Christ established the Church. The Church was in existence before there was the Holy Scripture of the New Testament. From the very beginning of the Church, Christians used the sacred books of the Old Testament for their edification. The books of the New Testament, however, appeared in the period of over a half-century from the historical beginning of the Church. The holy Apostles wrote these books for the instruction of the already-existing Church; they were written for the Church. If that is the case, then it would not be daring to say that it is not Holy Scripture, as a book, that saves man, but the grace of the Holy Spirit that lives in the Church. The grace-filled power of the Holy Spirit acts through the Church’s Mysteries, and through the rules of Church life; and it acts as the Divinely-inspired word of God through the books of Holy Scripture. By the will of the Holy Spirit, Scripture was written down and given to the Church. It is a precious property, but specifically the property of the Church. Therefore Holy Scripture cannot be separated from the Church. Outside the Church, Scripture is nothing; or, it would be better to say, outside the Church there is no Holy Scripture, nor can there be.
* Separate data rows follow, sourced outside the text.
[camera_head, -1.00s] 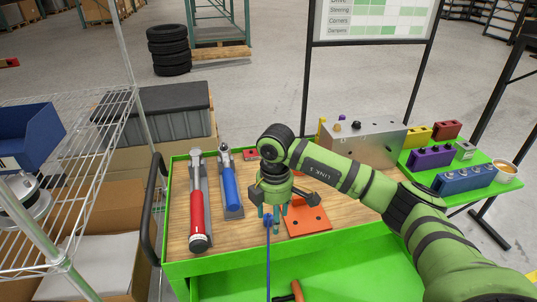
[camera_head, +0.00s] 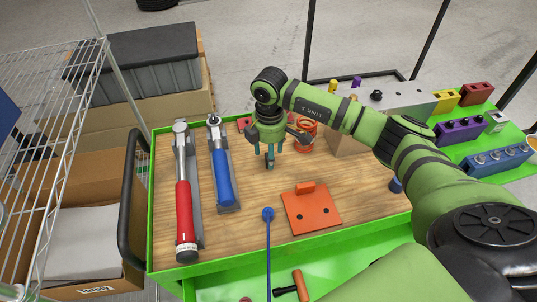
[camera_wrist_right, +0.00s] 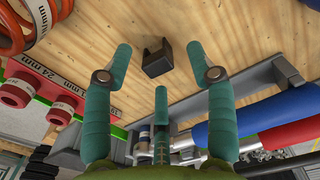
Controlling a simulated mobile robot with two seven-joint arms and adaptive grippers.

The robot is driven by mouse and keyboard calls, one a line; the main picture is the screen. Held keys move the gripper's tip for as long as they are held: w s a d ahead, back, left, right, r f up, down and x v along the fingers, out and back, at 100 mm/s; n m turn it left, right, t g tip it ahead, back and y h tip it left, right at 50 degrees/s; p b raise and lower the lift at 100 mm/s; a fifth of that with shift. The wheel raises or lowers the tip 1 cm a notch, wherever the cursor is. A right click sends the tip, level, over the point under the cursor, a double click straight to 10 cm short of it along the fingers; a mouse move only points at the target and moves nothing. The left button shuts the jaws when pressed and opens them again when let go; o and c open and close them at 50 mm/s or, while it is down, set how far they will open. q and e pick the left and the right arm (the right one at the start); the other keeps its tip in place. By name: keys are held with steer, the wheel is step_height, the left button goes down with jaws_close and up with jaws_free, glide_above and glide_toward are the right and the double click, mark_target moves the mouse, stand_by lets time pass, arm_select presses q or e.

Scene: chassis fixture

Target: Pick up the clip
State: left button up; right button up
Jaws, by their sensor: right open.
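A small dark U-shaped piece, which looks like the clip (camera_wrist_right: 157,57), lies on the wooden top in the right wrist view. It sits beyond and between the spread teal fingertips, apart from them. My right gripper (camera_wrist_right: 155,77) is open and empty, pointing down over the wooden top. In the head view the right gripper (camera_head: 268,160) hangs over the far middle of the worktop, right of the blue torque wrench. My left gripper is not in view.
A red wrench (camera_head: 183,205) and a blue wrench (camera_head: 222,175) lie in grey holders at left. An orange plate (camera_head: 312,210) lies nearer the front. Orange springs (camera_head: 306,128) and red sockets (camera_wrist_right: 38,85) stand close by. A metal box (camera_head: 400,100) is at right.

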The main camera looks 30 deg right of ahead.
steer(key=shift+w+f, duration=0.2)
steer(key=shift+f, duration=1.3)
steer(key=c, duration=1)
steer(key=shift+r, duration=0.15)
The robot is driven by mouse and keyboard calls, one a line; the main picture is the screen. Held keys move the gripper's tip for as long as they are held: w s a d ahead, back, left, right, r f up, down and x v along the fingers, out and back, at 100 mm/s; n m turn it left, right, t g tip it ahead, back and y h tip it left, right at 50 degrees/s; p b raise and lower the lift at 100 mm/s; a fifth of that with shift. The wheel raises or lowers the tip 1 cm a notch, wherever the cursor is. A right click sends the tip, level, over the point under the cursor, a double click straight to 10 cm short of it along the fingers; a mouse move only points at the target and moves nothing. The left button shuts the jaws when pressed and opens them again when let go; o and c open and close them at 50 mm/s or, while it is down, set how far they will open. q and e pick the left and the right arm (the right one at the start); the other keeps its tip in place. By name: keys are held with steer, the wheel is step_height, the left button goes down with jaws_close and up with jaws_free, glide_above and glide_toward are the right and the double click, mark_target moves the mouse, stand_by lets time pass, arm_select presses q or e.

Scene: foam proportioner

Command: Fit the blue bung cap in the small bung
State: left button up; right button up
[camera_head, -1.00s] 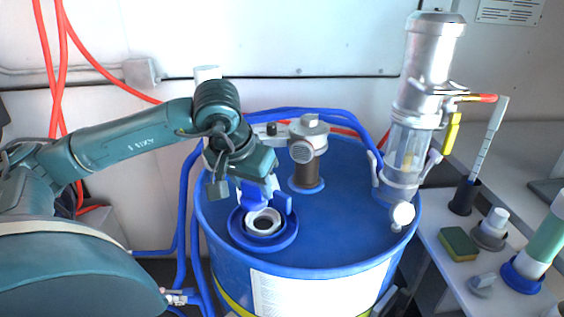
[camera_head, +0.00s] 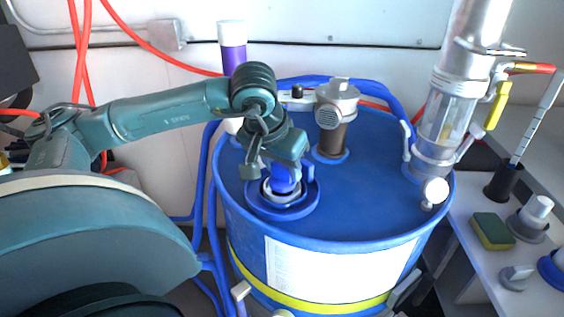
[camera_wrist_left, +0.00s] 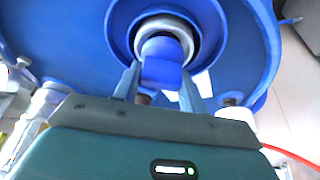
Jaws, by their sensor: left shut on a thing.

In order to become the follower of a given philosophical school it is necessary to absorb the philosophical works of the founder of this school. But in order to become a true Christian, for salvation, is it enough to know the New Testament? Of course not. One can know the entire New Testament by heart, one can know all New Testament scholarship, and nonetheless be very, very far from salvation. For salvation one must namely be added to the Church, as it is said in the book of the Acts of the Apostles, that those being saved were added to the Church (c.f., Acts 2:47; 5:13-14). Only within the Church of Christ, which alone saves, does Scripture serve to man’s benefit. Scripture is salvific only to those who are in the Church.
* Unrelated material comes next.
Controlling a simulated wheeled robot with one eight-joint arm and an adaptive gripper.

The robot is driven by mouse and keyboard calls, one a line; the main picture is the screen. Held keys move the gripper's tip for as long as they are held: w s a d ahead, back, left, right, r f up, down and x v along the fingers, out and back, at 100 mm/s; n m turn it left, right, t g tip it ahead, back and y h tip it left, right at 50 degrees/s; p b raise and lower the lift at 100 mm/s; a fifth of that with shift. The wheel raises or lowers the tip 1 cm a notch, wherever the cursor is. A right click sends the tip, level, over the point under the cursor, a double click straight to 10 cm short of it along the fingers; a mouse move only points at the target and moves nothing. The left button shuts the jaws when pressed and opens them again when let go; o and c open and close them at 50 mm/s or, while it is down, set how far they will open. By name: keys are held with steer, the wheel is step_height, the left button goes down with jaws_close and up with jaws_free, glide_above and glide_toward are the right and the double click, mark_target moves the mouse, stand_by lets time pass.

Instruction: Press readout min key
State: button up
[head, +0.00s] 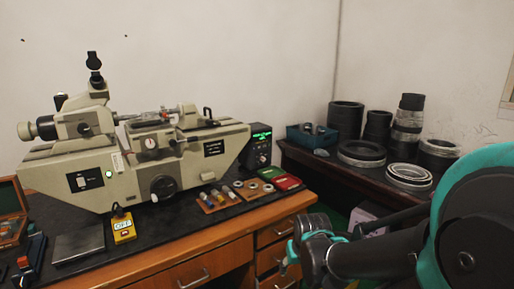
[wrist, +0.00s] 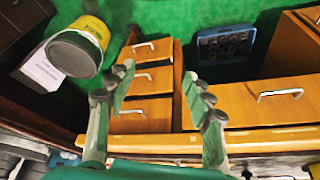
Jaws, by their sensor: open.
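The readout (head: 258,145) is a dark box with a lit green display, standing on the desk just right of the large beige measuring machine (head: 150,150). Small controls show on its front below the display, but the min key is too small to make out. My gripper (head: 291,256) is low in front of the desk's right end, well below and apart from the readout. In the wrist view my gripper (wrist: 160,88) has its two fingers spread with nothing between them. The readout does not show in the wrist view.
The desk's drawers (wrist: 148,80) are close to my gripper. Red and green booklets (head: 279,177) lie before the readout. A side table (head: 375,184) holds several rings.

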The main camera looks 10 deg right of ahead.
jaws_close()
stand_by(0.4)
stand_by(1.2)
Thus Holy Scripture has its meaning and significance only in the Church, with which it is inextricably connected, and for which it came into being. The idea of the Church is therefore the foundational guiding principle for an Orthodox person in his judgments about Scripture and for its use for the actual benefit on his soul.

Above all, the Church and its dogmatic teaching give the key to the proper understanding of Holy Scripture. Nowadays one more and more often comes up against such reasoning: in Holy Scripture we read this and that, but the Church teaches something else; therefore the Church is in error. It is typically sectarians who reason in this manner, but one can also frequently hear such talk from people who, although they relate negatively to the Church, nonetheless call themselves Christians. But all such reasoning is entirely false down to its very root. The Holy Spirit wrote Holy Scripture through the holy apostles for the Church, and this same Spirit guides the very Church, according to the Savior’s true promise, in all truth. The Holy Spirit is one and indivisible, eternal and unchanging. How could He say one thing in Holy Scripture, and something else in Church doctrine and life? To allow for the possibility of contradiction between the Church and Holy Scripture means to speak of the self-contradiction of the Holy Spirit, it means in fact to blaspheme against the Holy Spirit. The devil alone can inspire the blasphemous thought of the Holy Spirit contradicting Himself, and we should agree with the strong and sharp, but wise and correct expression of St Vincent of Lerins: “When we find people alleging passages from the Apostles or Prophets against the Catholic Faith, that the devil speaks through their mouths” [Commonitory, 26.68]. No explanation of Holy Scripture should contradict the teaching of the Church. For what is all the teaching of the Church? All the dogmas of the Church? For they are nothing other than an indication of how properly to understand Holy Scripture. At the Ecumenical Councils, before establishing any kind of true Christian doctrine, they first studied the words of the Holy Scripture in detail. Certain passages of Scripture seemed to heretics, particularly to the Arians at the First Ecumenical Council, to be in contradiction to this truth.

Then the Fathers of the Council demonstrated how one is to understand these passages in accordance with Church truth, and this truth was confirmed by the entire Council, that is by the entire Church, by the Holy Spirit, Who lives in the Church and guides it in all truth. Therefore later Church councils began their definitions, like the Council of the Apostles described in the fifteenth chapter of the book of Acts, with the words “For it seemed good to the Holy Spirit, and to us.” Therefore if anything in Holy Scripture seems to us to contradict Church doctrine, then it remains for us only to try to understand the agreement between Holy Scripture and Church doctrine, and not to reject Church doctrine. This is why we can and should be guided by the works of the Holy Fathers in interpreting Holy Scripture: their authors, in interpreting Holy Scripture, remained steadily and consistently in accord with Church doctrine. Being, according to the expression of the Sixth Ecumenical Council, luminaries in the world, they were also rules of faith.


Phil Sumpter said...

This is very interesting, thank you. I've been wrestling with this issue from a Protestant perspective (inspired by the work of Brevard Childs) on my blog, summarized (though not complete) in my thread Faithful and Critical Scholarship. I've learnt to sympathize with a lot of what is written here, though of course I don't agree with it all. Protestants, however, would certainly benefit from learning from this kind of stuff.